For me, the flaw in the system is that a character's fate (at the level R&R's become an option) is routinely put on one missed die roll. If that didn't happen, Raise Dead wouldn't be as necessary. I'd agree that as written now, you have to have the R&R's. Without them, D&D would be unrelentingly grim. But that doesn't mean you have to have R&R's, it just means you have to fix the problems the R&R's are meant to counteract.
 

phindar said:
For me, the flaw in the system is that a character's fate (at the level R&R's become an option) is routinely put on one missed die roll. If that didn't happen, Raise Dead wouldn't be as necessary. I'd agree that as written now, you have to have the R&R's. Without them, D&D would be unrelentingly grim. But that doesn't mean you have to have R&R's, it just means you have to fix the problems the R&R's are meant to counteract.

To do that, you'd need to first of all remove ALL save-or-die effects. Goodbye Slay Living, etc. After that, I'd recommend Saga's Death and & Dying rules.

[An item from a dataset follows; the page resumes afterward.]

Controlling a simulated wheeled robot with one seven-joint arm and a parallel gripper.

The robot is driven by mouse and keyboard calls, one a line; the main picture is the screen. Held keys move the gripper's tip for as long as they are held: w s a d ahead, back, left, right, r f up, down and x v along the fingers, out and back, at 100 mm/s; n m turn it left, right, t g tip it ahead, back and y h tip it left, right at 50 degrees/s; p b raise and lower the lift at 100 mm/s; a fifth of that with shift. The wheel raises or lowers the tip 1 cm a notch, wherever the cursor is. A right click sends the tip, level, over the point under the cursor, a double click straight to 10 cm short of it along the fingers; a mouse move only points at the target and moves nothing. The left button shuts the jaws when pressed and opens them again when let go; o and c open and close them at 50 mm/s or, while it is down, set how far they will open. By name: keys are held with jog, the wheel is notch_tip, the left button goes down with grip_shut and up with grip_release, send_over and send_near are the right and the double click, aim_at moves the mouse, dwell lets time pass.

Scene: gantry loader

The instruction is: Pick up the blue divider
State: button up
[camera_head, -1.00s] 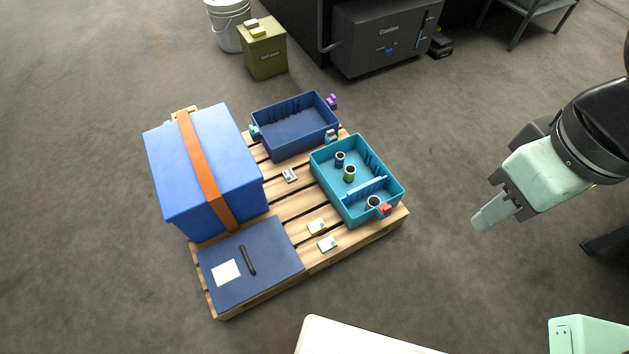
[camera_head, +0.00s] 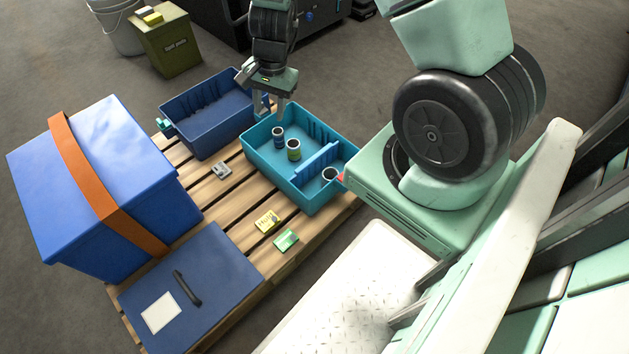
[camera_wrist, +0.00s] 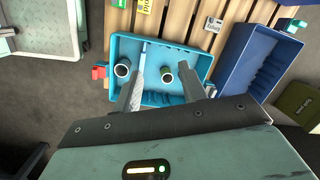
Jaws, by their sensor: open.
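In the wrist view the divider (camera_wrist: 143,55) shows as a thin strip, partly hidden by a finger. My gripper (camera_head: 269,109) is open and empty, fingers pointing down, near the bin's far-left end and apart from the divider. In the wrist view my gripper's fingers (camera_wrist: 162,70) are spread over the bin, with the olive cup (camera_wrist: 167,78) seen between them.
A strapped blue box (camera_head: 150,180) and a flat lidded case (camera_head: 215,270) take up the left. Small cards lie on the slats.

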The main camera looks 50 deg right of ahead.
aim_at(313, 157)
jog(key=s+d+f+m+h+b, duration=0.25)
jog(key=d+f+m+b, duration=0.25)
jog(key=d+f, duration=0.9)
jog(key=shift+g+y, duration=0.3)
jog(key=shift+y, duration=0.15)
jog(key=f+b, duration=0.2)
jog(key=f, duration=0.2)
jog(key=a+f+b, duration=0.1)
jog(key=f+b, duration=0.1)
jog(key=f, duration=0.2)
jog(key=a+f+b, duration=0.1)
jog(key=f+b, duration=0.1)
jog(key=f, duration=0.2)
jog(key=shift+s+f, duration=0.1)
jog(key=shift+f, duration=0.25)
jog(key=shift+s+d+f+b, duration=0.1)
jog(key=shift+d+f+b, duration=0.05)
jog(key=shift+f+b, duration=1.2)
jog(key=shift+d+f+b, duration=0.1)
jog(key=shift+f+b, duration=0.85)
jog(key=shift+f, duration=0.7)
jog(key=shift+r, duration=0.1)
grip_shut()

You have hp, but you also have a threshold (= to your fort defense, D&D would be 10+ fort bonus). Every time a single blow breaks your threshold, you are moved one step on the condition track. The track roughly goes: (fine, -1, -2, -5, -10, unconscious). The numbers represent penalties you take to die rolls until you rest or recover (usually a full round to recover one step) If you are unconscious but still have hp, your just out, but very much alive. If you lose all your hp, you automatically drop to unconscious and are dying. You will die if you don't get help OR you take your threshold in damage again. If you take damage equal to your remaining hp + threshold, your just dead on your feet, so to speak. Lastly, anyone trained in first aid has 1 (one) round to get you and roll a 25 treat injury check. If they do, you don't die but remain at 0 hp and unconscious. If they fail or don't get to you in that round, you officially die and the spirit leaps out the mouth and escapes the body (ok, I made the last part up).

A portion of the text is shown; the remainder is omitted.